» **THE TASK**: Return, exactly as written, the lines from the one containing "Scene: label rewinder" through the one containing "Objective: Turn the", with both ends included.

+===+

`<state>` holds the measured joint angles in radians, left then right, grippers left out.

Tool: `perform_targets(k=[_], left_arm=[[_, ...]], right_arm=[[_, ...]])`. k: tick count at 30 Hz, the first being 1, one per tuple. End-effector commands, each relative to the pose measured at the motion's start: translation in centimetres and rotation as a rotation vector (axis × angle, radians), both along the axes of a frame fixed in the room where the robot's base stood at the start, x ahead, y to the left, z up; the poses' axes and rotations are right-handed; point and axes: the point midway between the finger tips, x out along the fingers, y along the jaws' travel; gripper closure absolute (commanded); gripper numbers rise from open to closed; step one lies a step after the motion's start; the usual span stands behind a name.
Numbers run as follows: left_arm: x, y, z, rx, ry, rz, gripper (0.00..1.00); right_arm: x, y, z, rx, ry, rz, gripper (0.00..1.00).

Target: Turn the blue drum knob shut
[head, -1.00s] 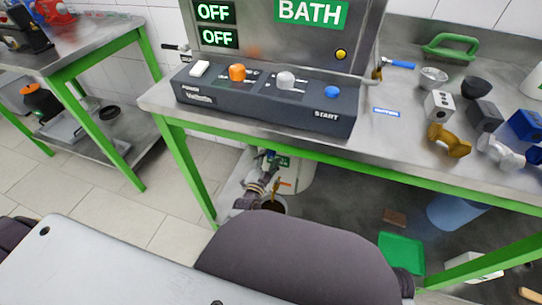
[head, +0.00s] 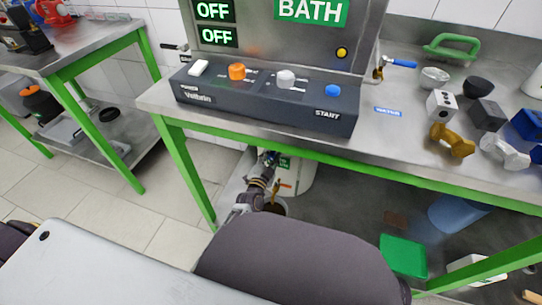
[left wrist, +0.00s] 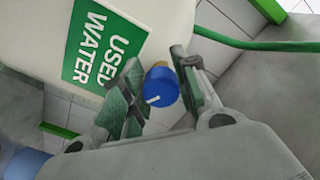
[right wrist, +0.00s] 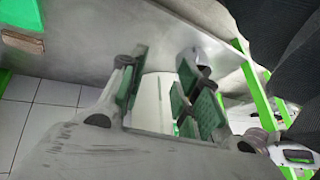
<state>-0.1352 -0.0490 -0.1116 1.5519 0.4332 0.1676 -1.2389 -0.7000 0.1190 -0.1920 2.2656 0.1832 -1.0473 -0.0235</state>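The blue drum knob (left wrist: 161,87) has a white line on its face. In the left wrist view it shows between the fingertips of my left gripper (left wrist: 165,85), beside a white drum (left wrist: 150,22) with a green "USED WATER" label (left wrist: 103,45). The fingers stand apart on either side of the knob; I cannot tell whether they touch it. In the head view my left gripper (head: 267,160) reaches under the bench, at the drum (head: 302,176); the knob is not clearly visible there. My right gripper (right wrist: 163,75) is open and empty in its wrist view.
The steel bench (head: 405,130) with a green frame stands above the drum. It carries a control box (head: 262,98) with several knobs. A green box (head: 402,255) lies at right.

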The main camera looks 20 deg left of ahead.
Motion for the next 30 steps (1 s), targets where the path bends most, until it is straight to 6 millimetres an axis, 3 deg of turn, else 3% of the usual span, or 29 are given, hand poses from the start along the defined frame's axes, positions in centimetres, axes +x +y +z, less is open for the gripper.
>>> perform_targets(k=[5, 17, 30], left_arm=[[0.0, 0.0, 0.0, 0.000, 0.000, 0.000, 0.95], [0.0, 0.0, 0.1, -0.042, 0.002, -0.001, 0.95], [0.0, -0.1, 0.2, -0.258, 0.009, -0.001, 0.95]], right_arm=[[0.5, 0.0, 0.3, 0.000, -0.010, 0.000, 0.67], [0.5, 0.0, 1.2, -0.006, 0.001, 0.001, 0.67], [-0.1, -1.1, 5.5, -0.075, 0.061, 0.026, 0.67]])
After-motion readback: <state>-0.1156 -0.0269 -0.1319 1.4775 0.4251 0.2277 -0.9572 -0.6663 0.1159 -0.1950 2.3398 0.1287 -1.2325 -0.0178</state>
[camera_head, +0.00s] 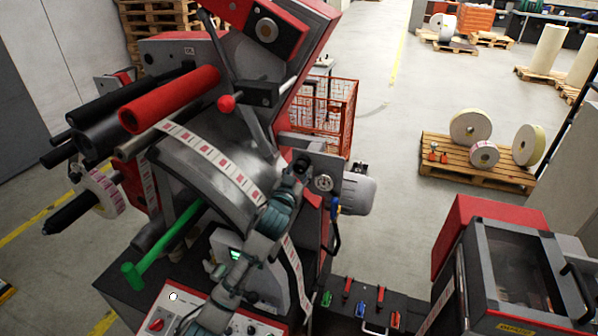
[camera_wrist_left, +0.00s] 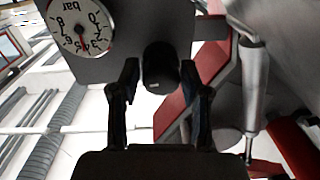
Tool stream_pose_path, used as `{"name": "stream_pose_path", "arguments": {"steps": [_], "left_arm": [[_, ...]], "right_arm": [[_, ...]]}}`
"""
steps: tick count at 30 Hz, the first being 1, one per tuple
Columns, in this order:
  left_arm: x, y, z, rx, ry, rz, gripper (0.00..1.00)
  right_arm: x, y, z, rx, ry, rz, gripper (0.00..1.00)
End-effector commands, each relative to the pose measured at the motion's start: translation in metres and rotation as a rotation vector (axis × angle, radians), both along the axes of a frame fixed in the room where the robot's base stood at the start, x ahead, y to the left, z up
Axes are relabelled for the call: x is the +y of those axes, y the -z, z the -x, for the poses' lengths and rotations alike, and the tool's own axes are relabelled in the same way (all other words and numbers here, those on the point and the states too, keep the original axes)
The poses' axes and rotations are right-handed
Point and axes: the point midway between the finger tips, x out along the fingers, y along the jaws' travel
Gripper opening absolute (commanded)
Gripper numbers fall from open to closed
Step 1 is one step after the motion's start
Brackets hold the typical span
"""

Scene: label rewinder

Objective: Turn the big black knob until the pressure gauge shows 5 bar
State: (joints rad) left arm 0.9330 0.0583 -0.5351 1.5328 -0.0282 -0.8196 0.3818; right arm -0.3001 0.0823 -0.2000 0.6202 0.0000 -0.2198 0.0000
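The pressure gauge (camera_wrist_left: 80,28) is a round white dial marked "bar", upside down in the left wrist view. Its needle is too small to read exactly. It also shows small in the head view (camera_head: 323,183). The big black knob (camera_wrist_left: 160,68) is on the same grey panel, beside the gauge. My left gripper (camera_wrist_left: 160,72) is open, with one finger on each side of the knob; small gaps seem to show between fingers and knob. In the head view my left gripper (camera_head: 302,167) is at the panel, left of the gauge, and hides the knob. My right gripper is not in view.
The red and grey label machine (camera_head: 220,180) surrounds my left arm, with a green-handled lever (camera_head: 165,243) and a control panel (camera_head: 160,310) nearby. A grey motor (camera_head: 358,193) sits right of the gauge. A pallet (camera_head: 470,170) with rolls stands on open floor at right.

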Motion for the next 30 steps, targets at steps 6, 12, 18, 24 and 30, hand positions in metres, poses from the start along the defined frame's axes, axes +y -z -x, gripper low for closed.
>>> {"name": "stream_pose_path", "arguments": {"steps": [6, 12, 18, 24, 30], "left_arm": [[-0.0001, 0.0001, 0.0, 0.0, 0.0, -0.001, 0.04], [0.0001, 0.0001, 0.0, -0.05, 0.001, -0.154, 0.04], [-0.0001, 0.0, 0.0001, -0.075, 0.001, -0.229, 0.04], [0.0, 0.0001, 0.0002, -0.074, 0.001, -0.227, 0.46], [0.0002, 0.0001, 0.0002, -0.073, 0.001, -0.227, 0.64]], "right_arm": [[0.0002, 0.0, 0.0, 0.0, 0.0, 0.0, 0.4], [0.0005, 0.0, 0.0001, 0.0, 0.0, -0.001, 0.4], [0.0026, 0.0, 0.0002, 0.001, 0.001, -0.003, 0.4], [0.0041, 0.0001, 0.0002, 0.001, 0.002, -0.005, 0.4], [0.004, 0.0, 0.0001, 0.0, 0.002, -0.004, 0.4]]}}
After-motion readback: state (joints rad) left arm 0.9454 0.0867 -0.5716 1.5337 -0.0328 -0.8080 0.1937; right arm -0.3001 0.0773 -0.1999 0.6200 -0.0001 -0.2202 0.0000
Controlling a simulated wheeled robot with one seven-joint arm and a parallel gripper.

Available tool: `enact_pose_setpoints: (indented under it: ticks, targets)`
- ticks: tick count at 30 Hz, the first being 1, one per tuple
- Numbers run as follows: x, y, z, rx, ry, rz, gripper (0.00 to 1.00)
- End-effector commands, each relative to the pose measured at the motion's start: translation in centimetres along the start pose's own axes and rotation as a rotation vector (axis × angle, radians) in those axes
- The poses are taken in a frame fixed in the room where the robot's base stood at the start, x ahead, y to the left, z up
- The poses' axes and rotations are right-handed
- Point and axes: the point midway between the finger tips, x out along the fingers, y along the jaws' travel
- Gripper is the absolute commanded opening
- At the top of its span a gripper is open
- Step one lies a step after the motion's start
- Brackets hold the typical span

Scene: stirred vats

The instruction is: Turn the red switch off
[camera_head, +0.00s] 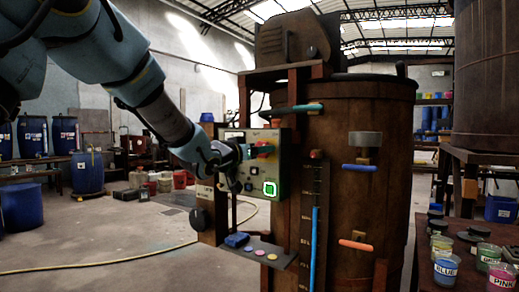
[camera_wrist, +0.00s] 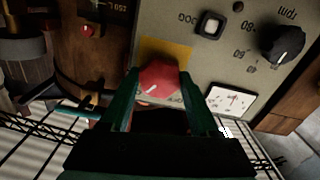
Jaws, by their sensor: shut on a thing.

+===+

» **RESPONSE TO THIS EXERCISE**:
Scene: label rewinder

Objective: Turn the big black knob until the pressure gauge shows 5 bar

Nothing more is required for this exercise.